_Exercise_
Review the listing and copy each line that holds the word "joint".

(Dataset excerpt)

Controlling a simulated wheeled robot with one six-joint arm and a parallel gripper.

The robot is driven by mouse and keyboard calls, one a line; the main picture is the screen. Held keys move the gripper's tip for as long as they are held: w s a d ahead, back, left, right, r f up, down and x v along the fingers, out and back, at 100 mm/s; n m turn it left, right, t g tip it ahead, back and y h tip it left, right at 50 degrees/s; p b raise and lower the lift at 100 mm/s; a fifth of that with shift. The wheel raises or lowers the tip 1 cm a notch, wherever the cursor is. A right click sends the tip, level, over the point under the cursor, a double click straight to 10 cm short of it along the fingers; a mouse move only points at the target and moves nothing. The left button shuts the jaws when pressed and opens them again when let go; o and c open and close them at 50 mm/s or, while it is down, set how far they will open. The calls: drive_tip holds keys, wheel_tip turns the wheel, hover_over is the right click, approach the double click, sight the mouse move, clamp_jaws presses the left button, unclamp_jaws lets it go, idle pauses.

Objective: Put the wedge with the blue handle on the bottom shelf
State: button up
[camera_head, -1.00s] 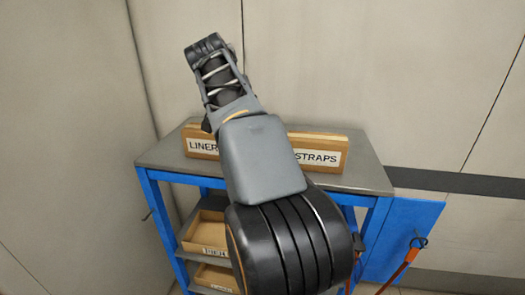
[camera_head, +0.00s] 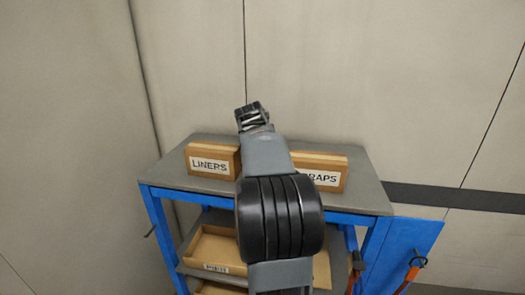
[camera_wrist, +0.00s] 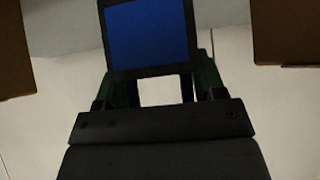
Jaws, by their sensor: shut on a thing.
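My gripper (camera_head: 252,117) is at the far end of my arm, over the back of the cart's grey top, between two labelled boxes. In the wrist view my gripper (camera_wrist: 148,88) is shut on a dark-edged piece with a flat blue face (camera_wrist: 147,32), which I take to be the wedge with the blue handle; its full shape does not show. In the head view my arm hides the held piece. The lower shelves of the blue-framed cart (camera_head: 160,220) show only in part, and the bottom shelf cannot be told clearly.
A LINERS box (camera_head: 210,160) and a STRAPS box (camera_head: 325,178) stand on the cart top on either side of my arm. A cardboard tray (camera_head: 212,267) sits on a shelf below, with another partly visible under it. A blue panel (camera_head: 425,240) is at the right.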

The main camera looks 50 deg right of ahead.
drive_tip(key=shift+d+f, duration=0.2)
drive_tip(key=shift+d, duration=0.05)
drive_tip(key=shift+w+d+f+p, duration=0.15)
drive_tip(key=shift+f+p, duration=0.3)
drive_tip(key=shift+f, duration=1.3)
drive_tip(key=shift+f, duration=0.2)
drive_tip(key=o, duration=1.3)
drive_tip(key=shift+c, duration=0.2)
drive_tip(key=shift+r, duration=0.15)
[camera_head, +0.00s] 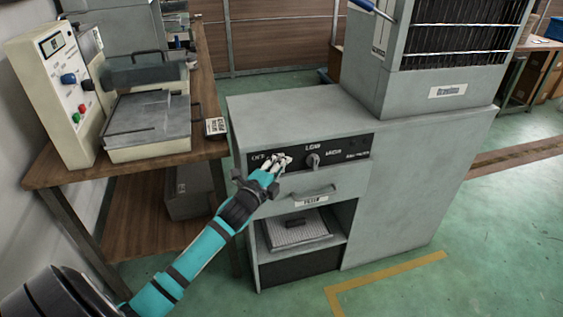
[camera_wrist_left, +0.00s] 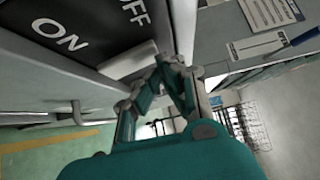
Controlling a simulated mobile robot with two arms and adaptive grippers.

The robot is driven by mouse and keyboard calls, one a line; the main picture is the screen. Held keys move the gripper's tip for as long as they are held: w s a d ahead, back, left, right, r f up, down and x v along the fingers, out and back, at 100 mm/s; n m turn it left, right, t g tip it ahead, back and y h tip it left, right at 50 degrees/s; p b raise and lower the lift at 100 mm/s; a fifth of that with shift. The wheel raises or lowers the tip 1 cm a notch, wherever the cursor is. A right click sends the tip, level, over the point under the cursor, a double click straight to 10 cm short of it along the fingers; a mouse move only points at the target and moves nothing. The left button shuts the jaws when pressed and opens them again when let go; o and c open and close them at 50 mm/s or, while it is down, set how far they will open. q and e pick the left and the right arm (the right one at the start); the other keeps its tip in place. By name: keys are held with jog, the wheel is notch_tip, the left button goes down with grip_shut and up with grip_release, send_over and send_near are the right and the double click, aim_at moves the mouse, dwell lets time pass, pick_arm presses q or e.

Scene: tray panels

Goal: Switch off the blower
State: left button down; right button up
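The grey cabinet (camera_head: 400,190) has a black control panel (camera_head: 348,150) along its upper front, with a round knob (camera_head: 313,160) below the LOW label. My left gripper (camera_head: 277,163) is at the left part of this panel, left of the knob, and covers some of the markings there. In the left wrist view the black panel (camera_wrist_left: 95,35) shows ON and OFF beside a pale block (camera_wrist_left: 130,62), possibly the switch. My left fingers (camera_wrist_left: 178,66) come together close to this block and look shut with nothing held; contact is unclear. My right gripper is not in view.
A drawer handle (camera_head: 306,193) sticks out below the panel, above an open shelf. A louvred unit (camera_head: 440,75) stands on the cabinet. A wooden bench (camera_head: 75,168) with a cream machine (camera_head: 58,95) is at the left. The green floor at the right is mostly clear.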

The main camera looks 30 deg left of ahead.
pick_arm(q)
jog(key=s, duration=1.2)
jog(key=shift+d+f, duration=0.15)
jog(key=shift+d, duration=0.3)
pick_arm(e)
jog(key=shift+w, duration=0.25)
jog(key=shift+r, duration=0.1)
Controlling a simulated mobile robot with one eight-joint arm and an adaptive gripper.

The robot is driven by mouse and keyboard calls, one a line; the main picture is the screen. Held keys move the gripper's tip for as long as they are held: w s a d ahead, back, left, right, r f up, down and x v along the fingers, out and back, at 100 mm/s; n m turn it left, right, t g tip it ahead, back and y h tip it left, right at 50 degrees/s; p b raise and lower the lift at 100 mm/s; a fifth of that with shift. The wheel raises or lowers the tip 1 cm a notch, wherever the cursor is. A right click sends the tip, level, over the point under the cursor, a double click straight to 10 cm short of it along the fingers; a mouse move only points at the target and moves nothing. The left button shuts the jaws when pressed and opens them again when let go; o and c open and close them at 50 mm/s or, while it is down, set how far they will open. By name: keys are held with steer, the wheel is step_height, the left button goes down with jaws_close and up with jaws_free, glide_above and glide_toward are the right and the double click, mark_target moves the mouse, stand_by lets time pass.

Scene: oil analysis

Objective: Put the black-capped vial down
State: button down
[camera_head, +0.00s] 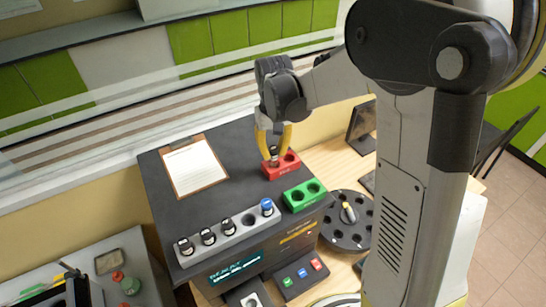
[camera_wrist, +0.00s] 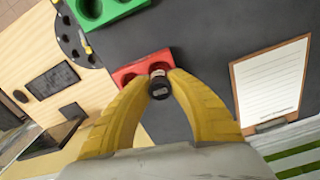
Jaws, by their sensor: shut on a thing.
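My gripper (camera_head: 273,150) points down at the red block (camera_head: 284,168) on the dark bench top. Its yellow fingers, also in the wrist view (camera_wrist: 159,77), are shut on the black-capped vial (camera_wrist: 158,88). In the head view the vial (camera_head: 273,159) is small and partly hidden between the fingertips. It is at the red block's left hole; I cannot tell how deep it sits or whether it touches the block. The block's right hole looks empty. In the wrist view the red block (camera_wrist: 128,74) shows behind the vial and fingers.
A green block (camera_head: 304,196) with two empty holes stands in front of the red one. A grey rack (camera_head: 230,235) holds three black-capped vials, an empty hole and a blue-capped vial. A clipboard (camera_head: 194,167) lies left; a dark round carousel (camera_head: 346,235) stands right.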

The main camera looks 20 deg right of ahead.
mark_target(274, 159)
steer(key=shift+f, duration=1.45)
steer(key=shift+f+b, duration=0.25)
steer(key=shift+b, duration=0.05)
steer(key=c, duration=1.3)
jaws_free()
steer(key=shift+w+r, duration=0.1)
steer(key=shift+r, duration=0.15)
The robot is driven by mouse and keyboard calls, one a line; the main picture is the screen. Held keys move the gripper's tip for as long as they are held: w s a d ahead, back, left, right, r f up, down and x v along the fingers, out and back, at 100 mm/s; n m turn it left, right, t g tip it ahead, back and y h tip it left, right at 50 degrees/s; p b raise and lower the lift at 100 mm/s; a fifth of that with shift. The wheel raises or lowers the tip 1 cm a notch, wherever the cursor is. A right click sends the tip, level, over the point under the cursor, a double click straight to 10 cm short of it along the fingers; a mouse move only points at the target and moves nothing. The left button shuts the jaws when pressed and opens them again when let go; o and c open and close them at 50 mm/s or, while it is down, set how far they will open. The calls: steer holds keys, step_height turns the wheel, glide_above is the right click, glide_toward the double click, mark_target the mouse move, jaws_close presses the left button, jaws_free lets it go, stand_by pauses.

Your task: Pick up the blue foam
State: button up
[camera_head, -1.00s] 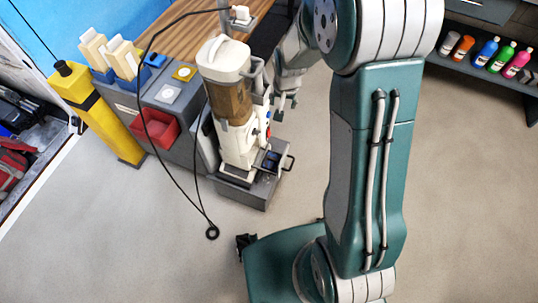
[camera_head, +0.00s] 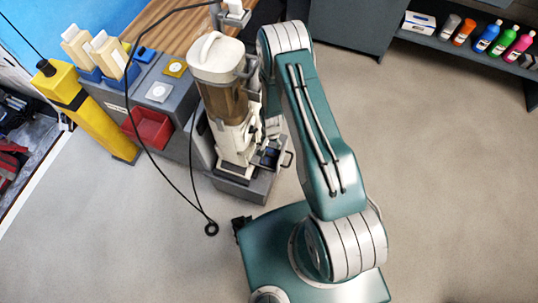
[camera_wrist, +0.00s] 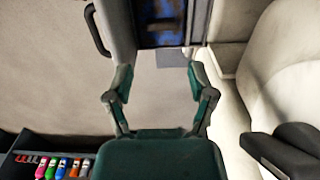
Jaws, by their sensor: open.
* * *
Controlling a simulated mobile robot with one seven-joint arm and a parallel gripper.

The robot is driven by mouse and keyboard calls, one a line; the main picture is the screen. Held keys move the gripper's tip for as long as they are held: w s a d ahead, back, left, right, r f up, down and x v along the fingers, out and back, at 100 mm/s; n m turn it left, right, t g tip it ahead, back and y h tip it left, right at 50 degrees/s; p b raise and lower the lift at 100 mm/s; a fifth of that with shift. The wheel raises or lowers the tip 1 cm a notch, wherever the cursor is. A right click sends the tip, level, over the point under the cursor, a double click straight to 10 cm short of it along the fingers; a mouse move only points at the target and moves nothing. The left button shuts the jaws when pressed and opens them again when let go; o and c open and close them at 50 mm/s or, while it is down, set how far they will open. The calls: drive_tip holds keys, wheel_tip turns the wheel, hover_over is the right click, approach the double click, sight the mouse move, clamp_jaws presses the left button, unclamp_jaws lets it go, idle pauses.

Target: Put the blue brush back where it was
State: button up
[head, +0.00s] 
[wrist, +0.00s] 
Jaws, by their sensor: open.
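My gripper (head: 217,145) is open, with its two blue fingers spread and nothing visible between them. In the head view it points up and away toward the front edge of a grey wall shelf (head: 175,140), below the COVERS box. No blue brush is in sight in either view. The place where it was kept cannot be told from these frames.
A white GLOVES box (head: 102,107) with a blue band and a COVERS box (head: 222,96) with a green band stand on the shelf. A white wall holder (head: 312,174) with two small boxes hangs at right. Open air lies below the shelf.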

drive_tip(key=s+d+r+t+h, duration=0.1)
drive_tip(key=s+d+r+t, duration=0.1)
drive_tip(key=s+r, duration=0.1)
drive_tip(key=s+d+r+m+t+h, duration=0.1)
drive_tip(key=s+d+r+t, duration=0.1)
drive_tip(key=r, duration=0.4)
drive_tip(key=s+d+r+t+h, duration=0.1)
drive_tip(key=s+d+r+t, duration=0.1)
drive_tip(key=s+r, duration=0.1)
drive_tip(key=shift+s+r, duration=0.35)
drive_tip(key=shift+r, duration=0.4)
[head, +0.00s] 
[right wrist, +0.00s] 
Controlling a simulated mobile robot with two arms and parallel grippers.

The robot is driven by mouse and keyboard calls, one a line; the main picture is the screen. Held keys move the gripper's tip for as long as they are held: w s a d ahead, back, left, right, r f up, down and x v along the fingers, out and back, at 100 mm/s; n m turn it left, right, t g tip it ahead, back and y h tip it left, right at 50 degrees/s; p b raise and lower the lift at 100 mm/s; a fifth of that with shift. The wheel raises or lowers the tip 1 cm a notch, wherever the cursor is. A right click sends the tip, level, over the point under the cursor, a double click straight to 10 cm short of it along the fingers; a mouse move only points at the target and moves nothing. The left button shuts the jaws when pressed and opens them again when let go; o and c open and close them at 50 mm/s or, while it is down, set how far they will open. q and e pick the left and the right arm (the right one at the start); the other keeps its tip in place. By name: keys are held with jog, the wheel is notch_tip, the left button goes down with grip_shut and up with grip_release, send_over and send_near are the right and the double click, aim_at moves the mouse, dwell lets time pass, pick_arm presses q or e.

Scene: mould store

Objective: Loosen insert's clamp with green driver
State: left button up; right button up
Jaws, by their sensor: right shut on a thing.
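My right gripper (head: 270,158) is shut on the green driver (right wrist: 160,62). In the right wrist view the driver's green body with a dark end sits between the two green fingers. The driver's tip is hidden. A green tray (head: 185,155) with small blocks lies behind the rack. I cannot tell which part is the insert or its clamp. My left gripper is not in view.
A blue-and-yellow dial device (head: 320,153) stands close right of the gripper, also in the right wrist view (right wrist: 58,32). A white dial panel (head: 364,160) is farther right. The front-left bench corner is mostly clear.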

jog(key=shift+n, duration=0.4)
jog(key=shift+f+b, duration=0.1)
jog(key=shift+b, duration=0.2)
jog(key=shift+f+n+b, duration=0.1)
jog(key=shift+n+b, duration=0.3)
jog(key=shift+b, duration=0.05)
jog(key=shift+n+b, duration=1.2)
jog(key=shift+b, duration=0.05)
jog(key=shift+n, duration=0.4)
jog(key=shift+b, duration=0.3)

_Response_
Controlling a simulated wheeled robot with one six-joint arm and a parallel gripper.
Controlling a simulated mobile robot with one eight-joint arm and an adaptive gripper.
Controlling a simulated mobile robot with one seven-joint arm and a parallel gripper.

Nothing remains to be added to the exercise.